▸ **TASK GOAL**
Find the line that contains "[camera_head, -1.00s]"; then retype it and each line after it, exactly, through the final line of the data below.

▸ **SOURCE MATERIAL**
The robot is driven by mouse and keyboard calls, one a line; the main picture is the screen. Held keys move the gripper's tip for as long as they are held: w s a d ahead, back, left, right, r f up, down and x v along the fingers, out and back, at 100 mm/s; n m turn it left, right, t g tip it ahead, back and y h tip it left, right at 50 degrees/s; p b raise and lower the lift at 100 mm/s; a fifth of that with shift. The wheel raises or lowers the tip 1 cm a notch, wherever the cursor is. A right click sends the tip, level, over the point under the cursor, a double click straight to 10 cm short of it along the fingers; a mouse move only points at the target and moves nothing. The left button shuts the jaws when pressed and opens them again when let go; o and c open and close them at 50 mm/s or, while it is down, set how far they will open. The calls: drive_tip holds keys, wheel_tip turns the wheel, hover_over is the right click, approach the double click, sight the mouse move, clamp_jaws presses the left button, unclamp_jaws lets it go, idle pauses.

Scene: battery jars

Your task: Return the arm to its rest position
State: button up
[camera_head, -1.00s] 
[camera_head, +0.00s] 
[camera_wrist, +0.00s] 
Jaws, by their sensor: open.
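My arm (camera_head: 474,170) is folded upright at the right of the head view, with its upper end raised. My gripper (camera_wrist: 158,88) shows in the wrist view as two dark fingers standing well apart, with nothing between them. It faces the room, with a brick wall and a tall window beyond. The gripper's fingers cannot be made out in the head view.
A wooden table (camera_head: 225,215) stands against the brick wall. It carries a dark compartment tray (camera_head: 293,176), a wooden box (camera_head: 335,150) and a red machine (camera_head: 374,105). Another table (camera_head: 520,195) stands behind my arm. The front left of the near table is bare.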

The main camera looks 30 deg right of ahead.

▸ **RESPONSE BELOW**
[camera_head, -1.00s] 
[camera_head, +0.00s] 
[camera_wrist, +0.00s] 
Jaws, by their sensor: open.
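My arm (camera_head: 474,170) is folded upright at the right of the head view, with its upper end raised. My gripper (camera_wrist: 158,88) shows in the wrist view as two dark fingers standing well apart, with nothing between them. It faces the room, with a brick wall and a tall window beyond. The gripper's fingers cannot be made out in the head view.
A wooden table (camera_head: 225,215) stands against the brick wall. It carries a dark compartment tray (camera_head: 293,176), a wooden box (camera_head: 335,150) and a red machine (camera_head: 374,105). Another table (camera_head: 520,195) stands behind my arm. The front left of the near table is bare.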

The main camera looks 30 deg right of ahead.

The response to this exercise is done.